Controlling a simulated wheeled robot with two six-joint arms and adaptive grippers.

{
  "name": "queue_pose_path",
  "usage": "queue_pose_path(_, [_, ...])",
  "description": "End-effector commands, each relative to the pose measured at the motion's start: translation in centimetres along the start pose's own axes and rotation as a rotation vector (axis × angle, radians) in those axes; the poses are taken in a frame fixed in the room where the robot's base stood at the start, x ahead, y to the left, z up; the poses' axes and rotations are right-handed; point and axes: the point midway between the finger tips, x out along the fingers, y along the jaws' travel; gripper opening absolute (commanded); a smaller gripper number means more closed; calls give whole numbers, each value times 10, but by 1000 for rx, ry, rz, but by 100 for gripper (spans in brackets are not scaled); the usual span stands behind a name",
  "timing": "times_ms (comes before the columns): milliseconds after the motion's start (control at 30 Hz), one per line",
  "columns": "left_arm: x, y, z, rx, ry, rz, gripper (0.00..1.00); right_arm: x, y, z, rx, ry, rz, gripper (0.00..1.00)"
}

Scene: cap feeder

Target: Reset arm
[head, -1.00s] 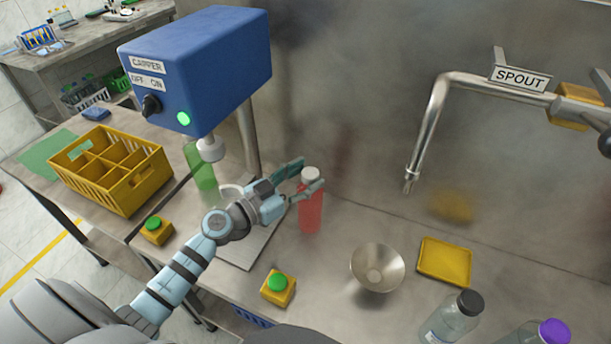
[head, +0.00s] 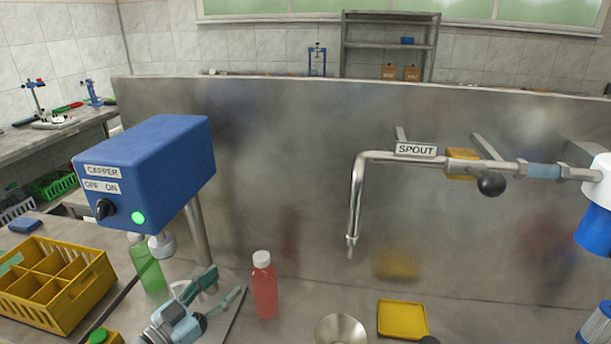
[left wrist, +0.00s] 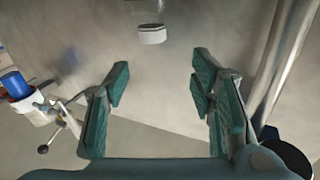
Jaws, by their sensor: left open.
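My left gripper (head: 226,281) is open and empty, low in the head view, just left of the red bottle (head: 265,291). A visible gap separates its fingers from the bottle. The red bottle stands upright on the metal bench with a white cap on it. In the left wrist view the two teal fingers (left wrist: 160,78) are spread wide with nothing between them. A white cap-like piece (left wrist: 152,35) lies beyond them; I cannot tell what it belongs to. My right gripper is not in view.
The blue capper (head: 150,170) with a green light stands above a green bottle (head: 147,268). A yellow crate (head: 75,300) is at left. The spout (head: 357,200) hangs right of the red bottle. A metal funnel or bowl (head: 340,330) and yellow tray (head: 402,319) are at the front.

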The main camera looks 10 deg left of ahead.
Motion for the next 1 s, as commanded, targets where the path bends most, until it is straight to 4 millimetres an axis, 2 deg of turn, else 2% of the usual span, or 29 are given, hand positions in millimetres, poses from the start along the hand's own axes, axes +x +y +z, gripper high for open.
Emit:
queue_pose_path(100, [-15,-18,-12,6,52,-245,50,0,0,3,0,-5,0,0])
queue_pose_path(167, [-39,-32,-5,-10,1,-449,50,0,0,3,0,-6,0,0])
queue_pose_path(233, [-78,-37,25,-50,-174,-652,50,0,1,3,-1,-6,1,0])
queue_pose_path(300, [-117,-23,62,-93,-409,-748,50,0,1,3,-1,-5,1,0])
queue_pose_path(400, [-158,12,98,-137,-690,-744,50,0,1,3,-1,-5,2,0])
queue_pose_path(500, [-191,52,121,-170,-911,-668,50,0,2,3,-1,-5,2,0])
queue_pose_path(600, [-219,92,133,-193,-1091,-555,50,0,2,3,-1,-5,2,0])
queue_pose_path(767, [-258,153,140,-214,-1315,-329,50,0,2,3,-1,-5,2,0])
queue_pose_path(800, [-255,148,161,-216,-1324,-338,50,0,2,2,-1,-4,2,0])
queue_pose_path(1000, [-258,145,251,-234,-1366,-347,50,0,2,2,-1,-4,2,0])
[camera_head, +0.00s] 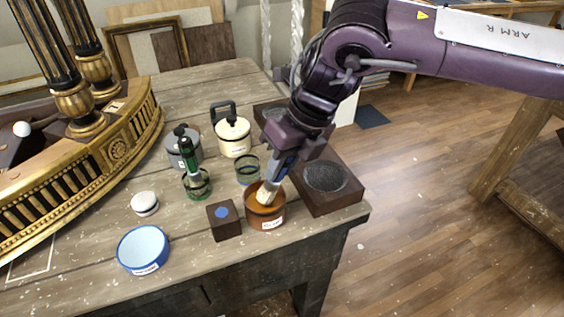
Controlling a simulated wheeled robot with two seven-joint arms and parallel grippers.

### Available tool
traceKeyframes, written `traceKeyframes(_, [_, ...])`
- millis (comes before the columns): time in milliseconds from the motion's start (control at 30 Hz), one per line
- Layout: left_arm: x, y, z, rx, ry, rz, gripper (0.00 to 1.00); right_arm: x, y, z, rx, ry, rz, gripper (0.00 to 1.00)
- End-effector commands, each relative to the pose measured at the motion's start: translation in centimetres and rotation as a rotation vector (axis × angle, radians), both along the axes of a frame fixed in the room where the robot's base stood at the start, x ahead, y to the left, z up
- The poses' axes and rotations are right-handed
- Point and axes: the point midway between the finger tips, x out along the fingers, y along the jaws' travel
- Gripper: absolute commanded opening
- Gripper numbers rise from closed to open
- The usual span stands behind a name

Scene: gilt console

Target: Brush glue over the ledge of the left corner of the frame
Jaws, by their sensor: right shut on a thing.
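My right gripper (287,152) reaches down over the workbench and is shut on a brush. The brush's pale bristles (267,193) point down into the mouth of a brown pot (265,215) with a white label, which is too small to read. How deep the bristles sit is hard to tell. The gilt console frame (90,180), with a carved gold front and dark fluted legs pointing up, lies on the left of the bench, apart from the brush. Its far left part is cut off by the picture edge. My left gripper is not in view.
Near the pot stand a dark block with a blue dot (223,220), a blue-rimmed tub (142,248), a green brush in a glass jar (196,183), a cream pot (233,136) and a grey pot (183,147). A dark wooden tray (340,202) lies right, by the bench edge.

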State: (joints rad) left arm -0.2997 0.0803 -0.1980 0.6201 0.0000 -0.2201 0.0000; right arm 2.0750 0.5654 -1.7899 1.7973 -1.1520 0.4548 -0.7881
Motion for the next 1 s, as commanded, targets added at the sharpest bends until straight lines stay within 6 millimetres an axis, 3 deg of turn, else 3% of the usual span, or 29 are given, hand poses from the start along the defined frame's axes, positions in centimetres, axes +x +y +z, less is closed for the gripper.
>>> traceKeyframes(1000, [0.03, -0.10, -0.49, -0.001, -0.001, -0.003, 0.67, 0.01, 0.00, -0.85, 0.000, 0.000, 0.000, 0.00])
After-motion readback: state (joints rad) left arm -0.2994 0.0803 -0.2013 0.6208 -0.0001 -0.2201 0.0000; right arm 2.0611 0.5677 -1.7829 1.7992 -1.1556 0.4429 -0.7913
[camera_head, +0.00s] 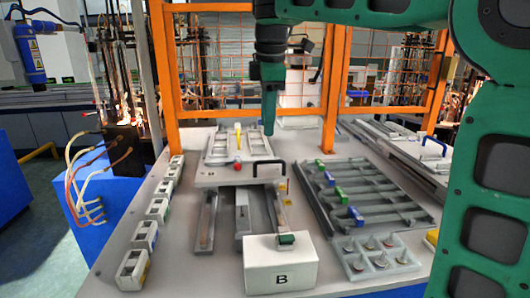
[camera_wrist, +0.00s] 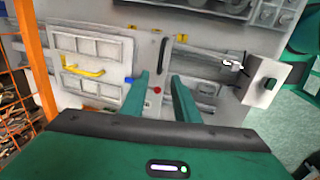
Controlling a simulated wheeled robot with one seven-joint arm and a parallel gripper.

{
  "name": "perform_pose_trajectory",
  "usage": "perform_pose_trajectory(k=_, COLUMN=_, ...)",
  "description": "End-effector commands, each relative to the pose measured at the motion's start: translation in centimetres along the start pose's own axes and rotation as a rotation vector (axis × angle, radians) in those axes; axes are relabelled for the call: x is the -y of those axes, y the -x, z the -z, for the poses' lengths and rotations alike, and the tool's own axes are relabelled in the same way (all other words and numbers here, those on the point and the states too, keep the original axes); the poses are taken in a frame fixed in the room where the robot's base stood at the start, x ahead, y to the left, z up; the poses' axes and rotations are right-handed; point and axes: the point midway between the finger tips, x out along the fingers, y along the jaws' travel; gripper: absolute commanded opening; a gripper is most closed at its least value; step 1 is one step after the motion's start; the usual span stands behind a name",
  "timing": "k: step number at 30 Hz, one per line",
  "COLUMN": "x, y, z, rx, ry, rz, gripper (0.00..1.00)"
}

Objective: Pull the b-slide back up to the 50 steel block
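A pale slide carriage (camera_head: 228,178) with a framed plate, a yellow handle, a red knob and a black handle sits across the rails. It also shows in the wrist view (camera_wrist: 118,95). I take it for the b-slide, but no label on it is readable. A white box marked B (camera_head: 280,268) stands at the front end of the rails, in line with them. My gripper (camera_head: 268,132) points down above the carriage's far right side. In the wrist view its two green fingers (camera_wrist: 160,82) are apart and empty, with the red knob (camera_wrist: 156,90) showing between them. I cannot identify the 50 steel block.
A grey rack (camera_head: 375,205) with green and blue pieces lies right of the rails. A small tray (camera_head: 375,268) with round knobs is in front of it. Several white blocks (camera_head: 145,234) line the table's left edge. An orange mesh fence (camera_head: 337,80) stands behind.

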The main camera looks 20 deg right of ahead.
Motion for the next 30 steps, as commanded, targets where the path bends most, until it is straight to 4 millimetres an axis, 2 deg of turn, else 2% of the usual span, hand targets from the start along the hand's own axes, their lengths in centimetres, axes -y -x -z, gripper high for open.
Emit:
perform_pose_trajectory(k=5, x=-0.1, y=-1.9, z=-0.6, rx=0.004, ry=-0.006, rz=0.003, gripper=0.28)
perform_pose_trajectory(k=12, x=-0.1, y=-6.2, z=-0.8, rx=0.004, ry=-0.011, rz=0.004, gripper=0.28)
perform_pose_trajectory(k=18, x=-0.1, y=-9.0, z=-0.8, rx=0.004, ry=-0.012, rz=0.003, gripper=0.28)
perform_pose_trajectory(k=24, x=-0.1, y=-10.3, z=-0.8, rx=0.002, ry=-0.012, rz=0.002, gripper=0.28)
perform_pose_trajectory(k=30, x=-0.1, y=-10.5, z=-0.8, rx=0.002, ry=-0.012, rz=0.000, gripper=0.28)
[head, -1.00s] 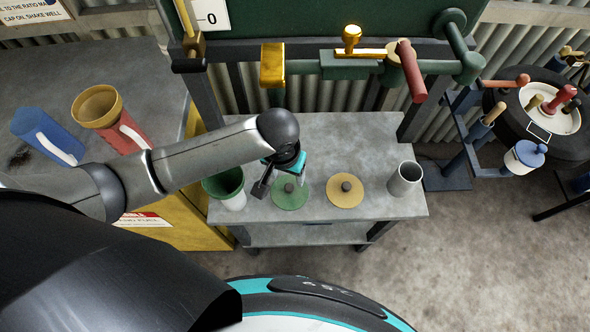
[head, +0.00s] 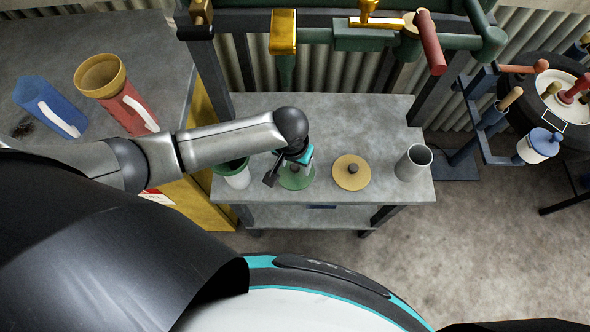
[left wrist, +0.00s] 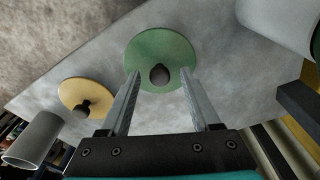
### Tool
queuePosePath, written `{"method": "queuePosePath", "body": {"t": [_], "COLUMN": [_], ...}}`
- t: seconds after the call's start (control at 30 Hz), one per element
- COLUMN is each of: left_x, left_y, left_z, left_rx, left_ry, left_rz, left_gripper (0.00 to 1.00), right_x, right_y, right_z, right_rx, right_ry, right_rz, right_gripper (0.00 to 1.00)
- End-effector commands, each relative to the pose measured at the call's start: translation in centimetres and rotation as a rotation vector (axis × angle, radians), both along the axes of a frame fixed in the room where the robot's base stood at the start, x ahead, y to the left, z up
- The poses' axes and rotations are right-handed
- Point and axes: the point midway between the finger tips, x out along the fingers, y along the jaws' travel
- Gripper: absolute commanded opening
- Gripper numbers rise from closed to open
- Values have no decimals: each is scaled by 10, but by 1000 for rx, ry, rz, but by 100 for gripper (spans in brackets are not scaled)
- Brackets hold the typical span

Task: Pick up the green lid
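The green lid (head: 297,178) is a flat disc with a dark knob, lying on the grey bench top. It also shows in the left wrist view (left wrist: 148,52), with its knob (left wrist: 159,75) just beyond and between my fingertips. My left gripper (head: 274,174) is above the lid; in the left wrist view its two fingers (left wrist: 160,90) are apart with nothing between them. The arm and gripper hide part of the lid in the head view. My right gripper is not in view.
A yellow lid (head: 352,173) lies to the right of the green lid, and a grey cup (head: 413,163) stands further right. A green and white container (head: 237,175) stands close on the left. Tools hang on a rail (head: 350,36) behind.

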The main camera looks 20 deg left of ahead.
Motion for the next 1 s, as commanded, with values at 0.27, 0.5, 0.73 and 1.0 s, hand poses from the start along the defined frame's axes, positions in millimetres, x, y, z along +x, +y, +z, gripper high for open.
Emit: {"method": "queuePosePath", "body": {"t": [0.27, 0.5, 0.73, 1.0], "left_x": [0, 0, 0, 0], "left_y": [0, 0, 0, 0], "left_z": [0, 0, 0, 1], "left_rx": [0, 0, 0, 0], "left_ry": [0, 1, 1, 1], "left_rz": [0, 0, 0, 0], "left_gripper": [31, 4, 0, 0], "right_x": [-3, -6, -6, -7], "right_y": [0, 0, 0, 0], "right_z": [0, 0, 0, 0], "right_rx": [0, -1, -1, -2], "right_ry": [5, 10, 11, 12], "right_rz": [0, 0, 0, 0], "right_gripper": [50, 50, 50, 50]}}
----
§ DESCRIPTION OF THE TASK
Print exactly the lines above from the one with "- The usual span stands behind a name" to the one with "Target: Brush glue", including both.

§ FINAL RESULT
- The usual span stands behind a name

Scene: gilt console

Target: Brush glue over the ledge of the left corner of the frame

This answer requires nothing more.